Published on January 2, 2026

In response to Oklahoma Attorney General Gentner Drummond’s court intervention in an alleged racketeering property insurance lawsuit, State Farm has told the court that, as a state official, Drummond has no legal grounds, authority, or precedent to be involved because the lawsuit is private.

Drummond filed a motion to intervene on Dec. 4 in a case against State Farm, which alleges that the company operated a coordinated program to limit roof-related insurance payouts by denying or reducing valid hail, wind, and tornado damage claims.

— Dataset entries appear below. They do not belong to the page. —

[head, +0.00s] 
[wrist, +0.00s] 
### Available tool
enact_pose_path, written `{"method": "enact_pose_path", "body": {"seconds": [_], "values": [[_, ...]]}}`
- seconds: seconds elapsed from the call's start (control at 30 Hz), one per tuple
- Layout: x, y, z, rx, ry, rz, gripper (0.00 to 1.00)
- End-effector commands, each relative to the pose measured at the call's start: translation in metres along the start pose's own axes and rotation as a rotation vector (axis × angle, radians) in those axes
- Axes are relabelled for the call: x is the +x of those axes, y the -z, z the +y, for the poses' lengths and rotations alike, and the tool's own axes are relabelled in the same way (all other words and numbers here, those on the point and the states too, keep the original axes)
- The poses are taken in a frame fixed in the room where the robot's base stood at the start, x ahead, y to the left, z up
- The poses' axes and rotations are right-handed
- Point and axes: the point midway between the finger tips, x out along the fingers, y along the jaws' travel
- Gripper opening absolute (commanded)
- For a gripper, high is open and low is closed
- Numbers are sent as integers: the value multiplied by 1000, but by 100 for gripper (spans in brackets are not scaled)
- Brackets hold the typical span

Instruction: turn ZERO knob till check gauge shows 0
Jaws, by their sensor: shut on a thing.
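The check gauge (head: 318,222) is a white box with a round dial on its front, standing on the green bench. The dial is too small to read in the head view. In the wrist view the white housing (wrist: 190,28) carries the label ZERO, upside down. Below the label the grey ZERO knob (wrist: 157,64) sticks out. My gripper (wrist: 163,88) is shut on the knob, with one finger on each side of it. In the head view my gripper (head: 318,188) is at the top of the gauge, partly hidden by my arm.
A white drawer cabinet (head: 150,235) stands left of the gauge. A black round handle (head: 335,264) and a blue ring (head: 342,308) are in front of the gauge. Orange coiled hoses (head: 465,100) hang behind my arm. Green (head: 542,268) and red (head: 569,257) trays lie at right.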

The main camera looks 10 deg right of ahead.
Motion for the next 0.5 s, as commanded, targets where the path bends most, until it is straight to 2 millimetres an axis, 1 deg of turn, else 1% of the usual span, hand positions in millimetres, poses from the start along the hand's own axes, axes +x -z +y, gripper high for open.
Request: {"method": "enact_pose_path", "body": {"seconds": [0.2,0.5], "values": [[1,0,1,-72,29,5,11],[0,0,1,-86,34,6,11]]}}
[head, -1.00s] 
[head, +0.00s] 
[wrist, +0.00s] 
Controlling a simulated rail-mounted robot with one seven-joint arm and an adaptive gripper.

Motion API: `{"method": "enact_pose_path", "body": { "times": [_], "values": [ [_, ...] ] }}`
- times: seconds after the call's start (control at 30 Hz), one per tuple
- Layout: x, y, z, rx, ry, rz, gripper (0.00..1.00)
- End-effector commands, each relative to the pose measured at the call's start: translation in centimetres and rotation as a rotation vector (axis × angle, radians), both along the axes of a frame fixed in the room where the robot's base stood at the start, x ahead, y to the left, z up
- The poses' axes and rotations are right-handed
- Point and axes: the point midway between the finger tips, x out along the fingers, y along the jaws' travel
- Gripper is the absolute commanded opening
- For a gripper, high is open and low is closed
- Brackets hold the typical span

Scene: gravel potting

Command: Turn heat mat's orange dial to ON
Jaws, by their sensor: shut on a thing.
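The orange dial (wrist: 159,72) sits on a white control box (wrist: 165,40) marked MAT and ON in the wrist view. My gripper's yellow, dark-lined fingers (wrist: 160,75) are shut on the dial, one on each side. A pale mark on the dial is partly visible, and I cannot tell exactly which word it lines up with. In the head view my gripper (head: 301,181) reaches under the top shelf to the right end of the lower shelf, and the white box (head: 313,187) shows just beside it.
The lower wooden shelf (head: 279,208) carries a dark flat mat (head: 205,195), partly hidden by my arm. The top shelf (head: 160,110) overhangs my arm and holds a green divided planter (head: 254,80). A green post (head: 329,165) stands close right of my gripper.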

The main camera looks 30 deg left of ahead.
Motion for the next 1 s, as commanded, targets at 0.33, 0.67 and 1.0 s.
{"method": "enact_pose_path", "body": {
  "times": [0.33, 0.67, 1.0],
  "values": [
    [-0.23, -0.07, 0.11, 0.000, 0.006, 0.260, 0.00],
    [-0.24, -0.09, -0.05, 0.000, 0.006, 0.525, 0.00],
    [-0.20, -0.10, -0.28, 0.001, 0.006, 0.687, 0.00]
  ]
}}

The motion was granted on Dec. 30.

In an accompanying petition for intervention filed in Oklahoma County District Court, Drummond asserts that while State Farm marketed its policies as providing full replacement-cost coverage, the company predetermined claim outcomes to meet corporate savings targets rather than honoring policy promises.

“The Attorney General has a substantial, legally protectable interest in ensuring that Oklahoma insurance consumers are not subjected to deceptive, unfair, or unlawful insurance practices,” the petition states. “The claims and defenses in this action concern the same transactions, policies, and practices that are the subject of the Attorney General’s investigation. Disposition of this case without participation by the Attorney General may, as a practical matter, impede the state’s ability to protect the public interest.”

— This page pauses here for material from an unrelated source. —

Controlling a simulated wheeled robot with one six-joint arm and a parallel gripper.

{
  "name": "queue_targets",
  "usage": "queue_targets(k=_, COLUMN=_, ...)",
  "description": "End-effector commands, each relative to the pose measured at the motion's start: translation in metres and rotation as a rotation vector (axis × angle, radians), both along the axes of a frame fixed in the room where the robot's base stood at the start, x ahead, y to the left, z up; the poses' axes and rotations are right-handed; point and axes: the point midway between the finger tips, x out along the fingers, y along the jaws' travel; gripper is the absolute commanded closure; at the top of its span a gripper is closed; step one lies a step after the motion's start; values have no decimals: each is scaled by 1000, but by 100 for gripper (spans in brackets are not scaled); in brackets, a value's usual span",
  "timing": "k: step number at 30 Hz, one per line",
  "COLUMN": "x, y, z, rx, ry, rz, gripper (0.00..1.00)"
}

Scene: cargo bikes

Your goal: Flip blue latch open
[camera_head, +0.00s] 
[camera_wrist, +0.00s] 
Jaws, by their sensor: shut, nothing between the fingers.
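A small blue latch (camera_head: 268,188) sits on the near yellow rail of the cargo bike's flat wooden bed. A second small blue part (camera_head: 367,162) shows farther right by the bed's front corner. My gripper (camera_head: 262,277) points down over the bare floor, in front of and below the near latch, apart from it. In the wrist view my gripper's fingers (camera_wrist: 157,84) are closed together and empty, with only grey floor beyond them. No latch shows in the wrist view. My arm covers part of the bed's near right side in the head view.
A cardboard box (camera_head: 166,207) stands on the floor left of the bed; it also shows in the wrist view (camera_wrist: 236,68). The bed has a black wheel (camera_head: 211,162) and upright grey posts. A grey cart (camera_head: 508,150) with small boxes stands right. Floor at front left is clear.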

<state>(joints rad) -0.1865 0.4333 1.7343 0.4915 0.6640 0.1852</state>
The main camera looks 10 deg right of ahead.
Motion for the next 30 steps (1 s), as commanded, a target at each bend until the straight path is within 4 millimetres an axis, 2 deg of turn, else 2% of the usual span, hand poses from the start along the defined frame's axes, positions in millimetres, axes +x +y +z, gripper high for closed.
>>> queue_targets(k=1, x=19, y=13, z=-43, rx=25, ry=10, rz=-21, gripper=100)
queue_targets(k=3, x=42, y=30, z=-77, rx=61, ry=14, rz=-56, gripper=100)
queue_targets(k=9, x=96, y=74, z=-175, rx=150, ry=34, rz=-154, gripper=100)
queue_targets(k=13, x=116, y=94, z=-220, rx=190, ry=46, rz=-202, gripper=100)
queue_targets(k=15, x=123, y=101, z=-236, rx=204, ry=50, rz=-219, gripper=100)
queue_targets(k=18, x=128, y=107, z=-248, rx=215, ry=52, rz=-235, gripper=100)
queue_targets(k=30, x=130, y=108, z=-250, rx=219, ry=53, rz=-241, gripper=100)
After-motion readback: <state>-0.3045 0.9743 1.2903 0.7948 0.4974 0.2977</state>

Drummond asks that the court award penalties, damages, structural reforms, and the recovery of profits State Farm allegedly obtained through its scheme.

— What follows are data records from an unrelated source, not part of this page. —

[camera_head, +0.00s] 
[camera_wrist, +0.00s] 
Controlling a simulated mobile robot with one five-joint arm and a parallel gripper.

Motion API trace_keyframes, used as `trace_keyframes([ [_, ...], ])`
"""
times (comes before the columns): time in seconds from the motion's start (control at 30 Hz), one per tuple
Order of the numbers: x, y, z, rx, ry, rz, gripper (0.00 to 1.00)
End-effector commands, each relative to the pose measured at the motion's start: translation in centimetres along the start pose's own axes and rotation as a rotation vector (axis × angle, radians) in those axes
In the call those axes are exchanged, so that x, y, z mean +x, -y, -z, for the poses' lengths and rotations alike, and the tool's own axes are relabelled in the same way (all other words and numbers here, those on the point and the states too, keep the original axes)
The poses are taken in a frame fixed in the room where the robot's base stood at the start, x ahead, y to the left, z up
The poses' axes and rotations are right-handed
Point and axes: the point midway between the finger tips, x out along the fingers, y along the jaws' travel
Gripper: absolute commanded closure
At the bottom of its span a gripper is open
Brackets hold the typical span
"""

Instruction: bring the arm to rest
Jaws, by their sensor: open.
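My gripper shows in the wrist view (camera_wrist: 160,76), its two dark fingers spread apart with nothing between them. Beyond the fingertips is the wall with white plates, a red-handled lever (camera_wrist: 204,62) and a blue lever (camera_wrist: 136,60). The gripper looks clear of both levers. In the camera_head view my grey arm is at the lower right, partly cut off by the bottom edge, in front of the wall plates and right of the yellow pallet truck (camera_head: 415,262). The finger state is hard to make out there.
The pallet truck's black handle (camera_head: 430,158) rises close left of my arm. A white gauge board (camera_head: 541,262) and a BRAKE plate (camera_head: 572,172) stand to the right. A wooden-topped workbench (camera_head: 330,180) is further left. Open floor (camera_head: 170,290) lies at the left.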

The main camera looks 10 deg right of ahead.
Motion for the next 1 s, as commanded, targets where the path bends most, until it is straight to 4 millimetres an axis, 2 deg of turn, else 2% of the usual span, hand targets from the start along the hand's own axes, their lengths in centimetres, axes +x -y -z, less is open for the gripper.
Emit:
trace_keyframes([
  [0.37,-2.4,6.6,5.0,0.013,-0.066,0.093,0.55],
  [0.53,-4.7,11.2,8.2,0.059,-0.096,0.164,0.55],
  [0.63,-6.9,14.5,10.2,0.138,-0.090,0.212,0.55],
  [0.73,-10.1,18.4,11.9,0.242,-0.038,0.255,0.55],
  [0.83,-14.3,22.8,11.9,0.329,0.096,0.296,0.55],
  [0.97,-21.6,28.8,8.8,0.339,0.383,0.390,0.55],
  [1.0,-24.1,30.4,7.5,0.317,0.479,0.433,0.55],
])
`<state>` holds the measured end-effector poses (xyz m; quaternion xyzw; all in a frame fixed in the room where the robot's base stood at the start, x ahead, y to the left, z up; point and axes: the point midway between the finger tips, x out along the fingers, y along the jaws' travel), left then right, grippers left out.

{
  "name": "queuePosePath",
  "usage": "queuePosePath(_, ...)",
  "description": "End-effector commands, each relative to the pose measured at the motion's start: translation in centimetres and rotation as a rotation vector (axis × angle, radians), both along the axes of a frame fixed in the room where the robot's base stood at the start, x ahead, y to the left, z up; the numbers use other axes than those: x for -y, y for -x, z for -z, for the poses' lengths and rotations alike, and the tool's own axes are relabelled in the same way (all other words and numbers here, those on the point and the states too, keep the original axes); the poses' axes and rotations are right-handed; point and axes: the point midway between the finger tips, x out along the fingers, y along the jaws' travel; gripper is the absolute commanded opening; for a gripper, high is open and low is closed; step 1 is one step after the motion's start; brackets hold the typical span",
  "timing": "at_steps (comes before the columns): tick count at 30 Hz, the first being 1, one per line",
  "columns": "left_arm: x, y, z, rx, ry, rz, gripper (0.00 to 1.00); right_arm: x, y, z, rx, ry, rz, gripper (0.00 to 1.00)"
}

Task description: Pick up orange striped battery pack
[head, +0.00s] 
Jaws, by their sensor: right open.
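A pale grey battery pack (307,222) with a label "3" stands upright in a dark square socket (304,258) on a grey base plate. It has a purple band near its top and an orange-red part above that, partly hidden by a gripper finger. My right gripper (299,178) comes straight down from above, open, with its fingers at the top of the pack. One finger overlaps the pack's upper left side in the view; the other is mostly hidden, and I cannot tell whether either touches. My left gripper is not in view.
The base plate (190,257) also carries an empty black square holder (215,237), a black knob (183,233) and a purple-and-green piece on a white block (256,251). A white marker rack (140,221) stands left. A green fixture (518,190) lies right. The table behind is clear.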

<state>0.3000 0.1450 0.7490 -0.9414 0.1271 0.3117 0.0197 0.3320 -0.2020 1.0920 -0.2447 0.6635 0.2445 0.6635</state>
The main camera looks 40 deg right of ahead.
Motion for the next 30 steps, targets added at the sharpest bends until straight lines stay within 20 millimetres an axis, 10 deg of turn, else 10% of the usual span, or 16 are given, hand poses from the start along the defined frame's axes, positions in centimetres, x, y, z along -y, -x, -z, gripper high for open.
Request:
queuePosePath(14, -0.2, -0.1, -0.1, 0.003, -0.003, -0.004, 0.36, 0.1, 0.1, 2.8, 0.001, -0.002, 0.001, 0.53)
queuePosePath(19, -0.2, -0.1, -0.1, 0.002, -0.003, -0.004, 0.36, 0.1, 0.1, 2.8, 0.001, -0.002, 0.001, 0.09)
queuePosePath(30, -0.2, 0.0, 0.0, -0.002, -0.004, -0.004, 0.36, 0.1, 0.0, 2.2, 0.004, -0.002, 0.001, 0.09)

“Oklahomans are paying rising homeowners insurance premiums yet receiving less protection in return, as State Farm simultaneously pursues additional rate increases while allegedly escalating its claim denials and underpayment practices,” Drummond states in the motion. “Oklahomans can weather inflation and Oklahoma storms, but they cannot withstand a system in which they are charged more while effectively insured less. Inflation and weather do not explain, let alone justify, the widening gap between what Oklahomans pay and what they receive.”

He added that profiting from increased premiums while reducing claim fulfillment undermines public confidence in the insurance system and places Oklahoma homeowners at unacceptable risk.

“Protecting consumers from unfair and deceptive insurance practices is a core sovereign responsibility, and intervention is necessary to ensure that insurers operating in this state do not engage in unlawful conduct that leaves Oklahomans paying more for coverage they do not truly receive,” he said in a press release.

The petition alleges that State Farm implemented an internal program, commonly referred to as the “Hail Focus Initiative,” to drastically reduce roof indemnity payments in Oklahoma.

Drummond alleges that State Farm has violated the Oklahoma Consumer Protection Act, the Oklahoma Racketeer Influence and Corrupt Organization Act, and the Oklahoma Deceptive Trade Practices Act, as well as civil conspiracy and unjust enrichment.

In response, State Farm wrote that the private lawsuit centers on the interpretation of a specific insurance contract and claim adjustment.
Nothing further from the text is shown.